Daniel: So there have been some solutions to this. The most notable, or perhaps the most well known one, is: WhatsApp built a browser extension that checks that the source code is signed by a third party, in their case Cloudflare. This basically brings the number of trusted parties from one to 2, in the sense that both of those parties would need to collude to send a malicious version of the source code to a user. And then a security researcher can go and check the source code that was signed by Cloudflare and check that it was secure.

Daniel: I won't go through all of these but another proposal was binary transparency, which was a proposal by Mozilla, but not for web apps, but for their actual... for the browser, so for Firefox, to publish the hash of the binary or updates to firefox to Certificate Transparency, which is another transparency mechanism that I'll also get to in more detail. Basically, the idea was to publish the hash of the binary there, so that everybody could check that, basically, for a given version of Firefox, there was only one binary.

Daniel: Then there's another related concept, but not exactly the same which is Sub-Resource Integrity, which basically allows you to give the hash of sub-resources. But this is not sufficient for our goal, because we also want to check the main resource. Basically the index.html if you load the web app.

Daniel: What's the idea here of source code transparency? Basically, the idea is we want to publish a hash of the source code to some transparency log and allow browsers to check the source code that they received when they load the web app against this transparency log and make sure that everybody receives the same source code for a given version of the web app when they load that web app from a domain.

Daniel: And basically allow auditors to check that source code is secure. And, again, that the transparency log is behaving consistently, and that the server is behaving consistently as well in the sense that it's giving the same source code to all users.

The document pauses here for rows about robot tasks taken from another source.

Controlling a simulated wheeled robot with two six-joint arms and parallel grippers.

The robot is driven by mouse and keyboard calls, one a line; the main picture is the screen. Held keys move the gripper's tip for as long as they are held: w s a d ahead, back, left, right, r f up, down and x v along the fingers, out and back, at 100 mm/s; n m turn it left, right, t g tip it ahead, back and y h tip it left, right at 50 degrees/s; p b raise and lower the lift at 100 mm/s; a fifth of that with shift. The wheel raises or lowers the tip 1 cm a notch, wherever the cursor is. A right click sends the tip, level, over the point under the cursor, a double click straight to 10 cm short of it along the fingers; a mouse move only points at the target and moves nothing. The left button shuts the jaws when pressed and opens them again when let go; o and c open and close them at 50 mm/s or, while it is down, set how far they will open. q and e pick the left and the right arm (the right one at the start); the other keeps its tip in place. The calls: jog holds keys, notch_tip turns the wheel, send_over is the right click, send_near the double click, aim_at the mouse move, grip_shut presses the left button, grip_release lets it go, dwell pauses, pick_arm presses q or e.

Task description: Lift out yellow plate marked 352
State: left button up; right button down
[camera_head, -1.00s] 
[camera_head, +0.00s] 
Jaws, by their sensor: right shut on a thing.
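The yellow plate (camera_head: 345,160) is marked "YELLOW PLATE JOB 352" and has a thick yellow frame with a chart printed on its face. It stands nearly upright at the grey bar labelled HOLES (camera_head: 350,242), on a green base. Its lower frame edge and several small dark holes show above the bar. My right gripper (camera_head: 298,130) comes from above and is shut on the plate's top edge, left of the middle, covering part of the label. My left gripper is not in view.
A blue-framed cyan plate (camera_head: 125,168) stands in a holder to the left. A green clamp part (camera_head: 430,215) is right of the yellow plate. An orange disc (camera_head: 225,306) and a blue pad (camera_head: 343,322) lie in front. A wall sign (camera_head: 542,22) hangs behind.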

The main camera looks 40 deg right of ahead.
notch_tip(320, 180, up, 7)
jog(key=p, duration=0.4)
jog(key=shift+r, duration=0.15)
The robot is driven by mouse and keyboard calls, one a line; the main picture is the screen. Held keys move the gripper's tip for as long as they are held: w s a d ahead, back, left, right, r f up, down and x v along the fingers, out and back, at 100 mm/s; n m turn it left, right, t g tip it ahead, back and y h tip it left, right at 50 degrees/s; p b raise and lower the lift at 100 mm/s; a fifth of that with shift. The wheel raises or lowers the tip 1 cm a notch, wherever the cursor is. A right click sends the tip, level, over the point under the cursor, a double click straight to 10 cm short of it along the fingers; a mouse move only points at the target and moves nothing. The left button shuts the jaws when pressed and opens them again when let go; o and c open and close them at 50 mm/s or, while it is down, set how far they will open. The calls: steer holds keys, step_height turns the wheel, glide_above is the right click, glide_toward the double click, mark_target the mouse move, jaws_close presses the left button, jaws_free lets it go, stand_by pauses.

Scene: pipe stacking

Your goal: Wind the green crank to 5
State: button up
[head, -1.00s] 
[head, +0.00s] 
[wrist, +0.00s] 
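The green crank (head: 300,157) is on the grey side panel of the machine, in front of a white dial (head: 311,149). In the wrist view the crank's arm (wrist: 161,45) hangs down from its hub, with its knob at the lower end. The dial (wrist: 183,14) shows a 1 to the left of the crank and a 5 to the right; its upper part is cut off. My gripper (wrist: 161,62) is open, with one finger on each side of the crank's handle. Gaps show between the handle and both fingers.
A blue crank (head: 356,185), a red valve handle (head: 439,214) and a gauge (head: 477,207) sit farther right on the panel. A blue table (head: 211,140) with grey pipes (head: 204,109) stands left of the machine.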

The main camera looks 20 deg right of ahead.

Daniel: And then, if any one of those users, including a security researcher, for example, checks the source code and somehow determines that there are no vulnerabilities in it, then that basically proves that the web app is secure for all users, which is the goal. And this allows a security researcher to use the security related tools that they already have such as CSP, SRI, but also the topics before such as SBOM and reproducible builds, to verify the source code and make sure that again the web app is secure in general. Where, before, an SBOM for example could be used by the author of the Web app to see what's in the web app, and so on. Now you can... If we have something like source code transparency the author could publish the SBOM somewhere and if you then also have a demo reproducible build, you could demonstrate: Okay, here's the source code on Git or whatever, and here, if you build it, then you get the build source code. And then, if you hash it, you can check it in the source code transparency log. And that way you know that the source code that is published there, is what gets actually distributed to all users, and then you can cross-check that with SBOM and see that there are no vulnerabilities for example.

Daniel: I hope that makes sense. Otherwise let me know afterwards.

Daniel: Okay. So then, as an aside. There is a certificate transparency, which is an existing mechanism where all TLS certificates are published, that we could piggy-back on top of to also provide source code transparency.

Daniel: How would we do that? One concrete way to do this would be to create a signed web bundle of all the resources in the web app. This is also an existing proposal in the W3C.

Daniel: And when you create that you could send a hash of this web bundle to the source code transparency log and the source code transparency log could include it in their append-only log, together with all the hashes of the other web bundles of other web apps that use source code transparency, and basically build a map of the domain and the version of the web app to the hash of the web bundle. And then, periodically, publish a hash tree, for example, of all of these hashes and basically create an append-only chain of these hash trees to make sure that the hash is included in every published hash tree. Such that a browser can check: Okay, the hash that I receive or the hash of the web bundle that I receive is included in this source code transparency log, therefore, security research researchers will also see it.

Daniel: And it's the correct source code for this web bundle. And then we could create an X.509 TLS certificate extension indicating that source code transparency should be used and that the browser should look at this source code transparency log which would, then again, piggy-back on certificate transparency and make sure that, whenever you load a web app over HTTPS using such a certificate, that the browser knows: Okay, this is a participating web app and I should do this check. And then security researchers can check all the certificates in certificate transparency to make sure that yes, actually, the web app is using source code transparency, and indeed, all other users of this web app will also do this check if they're using a browser that supports source code transparency.

Daniel: I think that's the main proposal. In the interest of facilitating discussion, I'll list some challenges that are up for debates or up for discussion. So one is should we allow updates immediately? Meaning should you be able to ship an update to a web app immediately, same as today? Or should you wait until it's included in the log?

Daniel: Arguably, even if you wait until it's included in the log, vulnerabilities will only be detected once a security researcher actually looks at the source code and detects a vulnerability. So perhaps it doesn't matter.

Daniel: Then another point is, if we use the domain, does it mean you can only ship one web app per domain? Or if we use the path, then user might land somewhere else on the domain.

Daniel: And then there are details to be discussed. What if you get an error? Clearly, we shouldn't allow the server to just give an error page with completely different Javascript. That would be bad. But also we can't prevent errors from happening. So there are interesting details to be discussed. But I'll stop there. Thanks! Any questions?